Emre göl kenarında durdu beni bagajdan çıkarıp yere fırlattı. Ayakları ile bastı bana. Ben sesimi çıkarmadım. Araba ile üzerimden geçildiğini hissettim bir ağırlık oldu. Saatlerce o soğukta yarı çıplak halde kaldım. O an sadece ölmek istedim. Ben kendime zarar vermedim, yalan söyledi. Benim sesim böyle değildi tedavim devam ediyor" şeklinde konuştu.
“GEREKİRSE EVLENİRİM, İSTERSENİZ İDAM EDİN”
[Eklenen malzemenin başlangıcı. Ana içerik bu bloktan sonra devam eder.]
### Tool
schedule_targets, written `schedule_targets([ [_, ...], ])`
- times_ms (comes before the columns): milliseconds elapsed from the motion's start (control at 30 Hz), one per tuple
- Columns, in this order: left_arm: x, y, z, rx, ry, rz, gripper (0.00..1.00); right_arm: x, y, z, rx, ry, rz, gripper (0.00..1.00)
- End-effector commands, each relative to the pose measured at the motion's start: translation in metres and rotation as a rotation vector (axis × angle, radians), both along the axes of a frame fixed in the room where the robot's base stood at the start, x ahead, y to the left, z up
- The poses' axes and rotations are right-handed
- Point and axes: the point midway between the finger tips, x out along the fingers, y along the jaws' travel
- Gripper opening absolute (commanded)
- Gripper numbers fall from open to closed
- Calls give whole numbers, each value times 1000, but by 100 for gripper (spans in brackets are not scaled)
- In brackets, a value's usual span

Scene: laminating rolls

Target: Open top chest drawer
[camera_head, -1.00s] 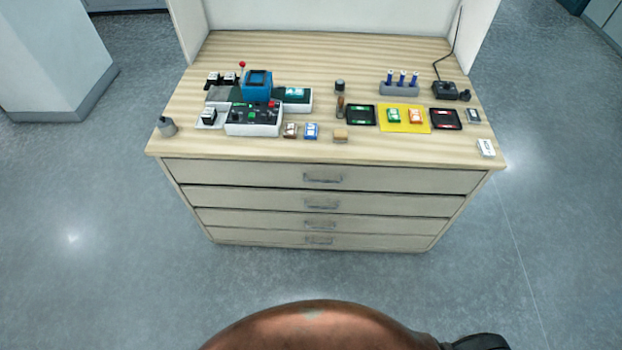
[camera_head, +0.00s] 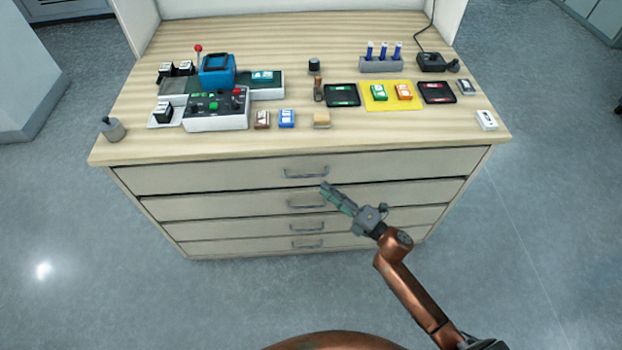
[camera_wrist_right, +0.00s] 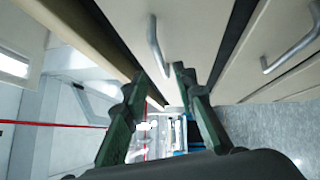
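The chest of drawers has a pale top drawer (camera_head: 215,174), which looks shut, with a grey bar handle (camera_head: 305,173) at its middle. My right gripper (camera_head: 327,188) is just below and right of this handle, in front of the chest. In the right wrist view the two green fingers of the right gripper (camera_wrist_right: 160,74) are apart with nothing between them. The top handle (camera_wrist_right: 155,45) shows just beyond the fingertips, roughly in line with the gap; I cannot tell whether they touch. My left gripper is not in view.
Lower drawers carry similar handles, such as the second handle (camera_head: 306,204). The floor in front is clear.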

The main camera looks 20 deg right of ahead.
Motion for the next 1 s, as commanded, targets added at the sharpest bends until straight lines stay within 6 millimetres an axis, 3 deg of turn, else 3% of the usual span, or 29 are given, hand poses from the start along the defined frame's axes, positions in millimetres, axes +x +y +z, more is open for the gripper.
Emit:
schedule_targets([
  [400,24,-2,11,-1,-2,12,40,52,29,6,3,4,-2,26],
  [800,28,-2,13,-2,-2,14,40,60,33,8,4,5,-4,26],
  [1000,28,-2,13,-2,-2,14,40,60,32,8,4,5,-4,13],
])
Sanık Emre Çiçek'e tekrar söz verilmesi üzerine, "Ben gerekirse evlenirim. Allah benim cezamı versin, isterseniz idam edin" dedi. Diğer sanık Yunus K. ise, yalnızca atölyenin merdivenlerine kadar indiğini söyleyerek burada kan gibi bir şey gördüğünü ancak Rabia K.’yi görmediğini ifade etti.
DURUŞMA ERTELENDİ
Mahkeme heyeti Rabia K.’nin beyanları doğrultusunda her iki sanık hakkında ‘hürriyeti kısıtlama’ suçundan suç duyurusunda bulunulmasına hükmetti. Mahkeme, müşteki Rabia K.’nin İstanbul Üniversitesi Tıp Fakültesi Adli Tıp Ana Bilimdalı’na sevk edilerek cinsel istismar iddiası ve diğer olgular bakımından rapor alınmasına karar vererek eksikliklerin giderilmesi için duruşmayı ertelendi.
ŞANS ESERİ HAYATTA KALDI
Duruşmanın bitmesinin ardından adliye önünde basın açıklaması yapan avukat Diren Cevahir Şen, yaşanan dehşeti anlatarak Rabia’nın şans eseri hayatta kaldığını söyledi. Avukat Şen, konuşmasında kadın cinayetleri konusuna da vurgu yaptı.